• [Supplied information]
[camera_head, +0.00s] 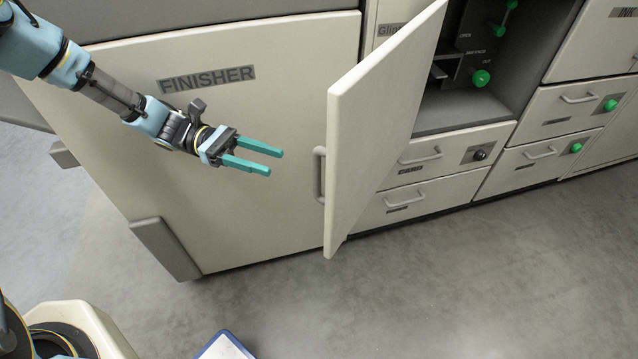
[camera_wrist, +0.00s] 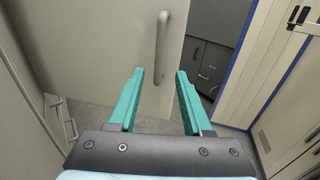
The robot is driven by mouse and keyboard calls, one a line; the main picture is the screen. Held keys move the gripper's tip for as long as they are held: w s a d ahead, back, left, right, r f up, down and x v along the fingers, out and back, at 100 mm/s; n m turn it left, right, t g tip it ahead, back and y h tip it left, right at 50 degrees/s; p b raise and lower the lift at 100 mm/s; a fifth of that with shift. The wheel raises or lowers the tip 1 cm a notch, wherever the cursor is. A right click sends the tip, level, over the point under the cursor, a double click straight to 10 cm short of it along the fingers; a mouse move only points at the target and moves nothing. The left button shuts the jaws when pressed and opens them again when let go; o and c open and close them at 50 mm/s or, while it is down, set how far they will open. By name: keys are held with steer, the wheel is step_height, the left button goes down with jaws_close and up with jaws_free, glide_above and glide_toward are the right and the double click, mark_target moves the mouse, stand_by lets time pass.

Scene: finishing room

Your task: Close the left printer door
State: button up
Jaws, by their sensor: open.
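The left printer door (camera_head: 372,130) is a cream panel that stands wide open, jutting out from the cabinet front. A vertical grey bar handle (camera_head: 318,175) is on its left, outer side. My gripper (camera_head: 275,162) is open and empty, to the left of the door and apart from the handle. In the wrist view the door's outer face (camera_wrist: 90,45) fills the upper left, and the handle (camera_wrist: 162,45) stands ahead of my fingertips (camera_wrist: 160,73). The open dark compartment (camera_head: 470,95) with green knobs is to the right of the door.
The large FINISHER panel (camera_head: 230,190) is behind and below my arm. Drawers (camera_head: 425,190) with handles run below and right of the compartment. The grey floor (camera_head: 450,290) in front is mostly clear. A blue-edged white object (camera_head: 225,348) shows at the bottom edge.

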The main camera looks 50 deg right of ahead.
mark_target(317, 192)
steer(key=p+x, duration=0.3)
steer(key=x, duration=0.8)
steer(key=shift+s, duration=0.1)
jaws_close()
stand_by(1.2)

• [Exercise prompt] Produce an exact copy of each line of data, skipping embedded images.

• [Response to this task]
[camera_head, +0.00s] 
[camera_wrist, +0.00s] 
The robot is driven by mouse and keyboard calls, one a line; the main picture is the screen. Held keys move the gripper's tip for as long as they are held: w s a d ahead, back, left, right, r f up, down and x v along the fingers, out and back, at 100 mm/s; n m turn it left, right, t g tip it ahead, back and y h tip it left, right at 50 degrees/s; p b raise and lower the lift at 100 mm/s; a fifth of that with shift. The wheel raises or lowers the tip 1 cm a notch, wherever the cursor is. A right click sends the tip, level, over the point under the cursor, a double click straight to 10 cm short of it along the fingers; a mouse move only points at the target and moves nothing. The left button shuts the jaws when pressed and opens them again when let go; o and c open and close them at 50 mm/s or, while it is down, set how far they will open. By name: keys are held with steer, the wheel is step_height, the left button goes down with jaws_close and up with jaws_free, glide_above and glide_toward are the right and the double click, mark_target moves the mouse, stand_by lets time pass.

Scene: finishing room

Your task: Close the left printer door
State: button up
Jaws, by their sensor: open.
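The left printer door (camera_head: 372,130) is a cream panel that stands wide open, jutting out from the cabinet front. A vertical grey bar handle (camera_head: 318,175) is on its left, outer side. My gripper (camera_head: 275,162) is open and empty, to the left of the door and apart from the handle. In the wrist view the door's outer face (camera_wrist: 90,45) fills the upper left, and the handle (camera_wrist: 162,45) stands ahead of my fingertips (camera_wrist: 160,73). The open dark compartment (camera_head: 470,95) with green knobs is to the right of the door.
The large FINISHER panel (camera_head: 230,190) is behind and below my arm. Drawers (camera_head: 425,190) with handles run below and right of the compartment. The grey floor (camera_head: 450,290) in front is mostly clear. A blue-edged white object (camera_head: 225,348) shows at the bottom edge.

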The main camera looks 50 deg right of ahead.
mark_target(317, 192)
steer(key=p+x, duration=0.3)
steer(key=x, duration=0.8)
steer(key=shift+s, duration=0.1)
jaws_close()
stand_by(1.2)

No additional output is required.